EXERCISE AIM: Read the listing below and copy out every line that holds "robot".
::: DATA SUPPLIED
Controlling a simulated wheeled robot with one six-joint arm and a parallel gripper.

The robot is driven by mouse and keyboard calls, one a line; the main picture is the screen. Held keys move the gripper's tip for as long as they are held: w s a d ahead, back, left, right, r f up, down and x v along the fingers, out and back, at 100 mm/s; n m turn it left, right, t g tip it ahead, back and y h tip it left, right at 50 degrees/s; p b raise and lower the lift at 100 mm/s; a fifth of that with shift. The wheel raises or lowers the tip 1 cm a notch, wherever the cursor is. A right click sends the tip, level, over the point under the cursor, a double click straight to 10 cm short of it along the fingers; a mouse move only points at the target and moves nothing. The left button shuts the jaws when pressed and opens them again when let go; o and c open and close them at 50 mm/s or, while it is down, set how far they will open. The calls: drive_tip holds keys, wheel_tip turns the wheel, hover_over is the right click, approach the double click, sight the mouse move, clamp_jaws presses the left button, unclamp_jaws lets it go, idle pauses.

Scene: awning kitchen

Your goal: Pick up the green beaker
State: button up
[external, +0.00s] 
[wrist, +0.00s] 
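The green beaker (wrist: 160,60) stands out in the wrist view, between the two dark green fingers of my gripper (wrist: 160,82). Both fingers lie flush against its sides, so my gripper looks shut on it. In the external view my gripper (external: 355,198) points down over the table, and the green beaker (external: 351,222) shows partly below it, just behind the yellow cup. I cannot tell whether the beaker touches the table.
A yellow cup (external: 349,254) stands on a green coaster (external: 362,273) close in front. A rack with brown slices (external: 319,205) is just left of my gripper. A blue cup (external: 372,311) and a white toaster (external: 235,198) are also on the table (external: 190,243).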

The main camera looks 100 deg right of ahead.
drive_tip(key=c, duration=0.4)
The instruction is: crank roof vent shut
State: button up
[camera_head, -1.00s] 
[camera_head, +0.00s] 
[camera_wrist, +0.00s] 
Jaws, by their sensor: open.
::::::
RESPONSE:
Controlling a simulated wheeled robot with one six-joint arm and a parallel gripper.
The robot is driven by mouse and keyboard calls, one a line; the main picture is the screen. Held keys move the gripper's tip for as long as they are held: w s a d ahead, back, left, right, r f up, down and x v along the fingers, out and back, at 100 mm/s; n m turn it left, right, t g tip it ahead, back and y h tip it left, right at 50 degrees/s; p b raise and lower the lift at 100 mm/s; a fifth of that with shift. The wheel raises or lowers the tip 1 cm a notch, wherever the cursor is. A right click sends the tip, level, over the point under the cursor, a double click straight to 10 cm short of it along the fingers; a mouse move only points at the target and moves nothing. The left button shuts the jaws when pressed and opens them again when let go; o and c open and close them at 50 mm/s or, while it is down, set how far they will open. The calls: drive_tip holds keys, wheel_tip turns the wheel, hover_over is the right click, approach the double click, sight the mouse move, clamp_jaws presses the left button, unclamp_jaws lets it go, idle pauses.

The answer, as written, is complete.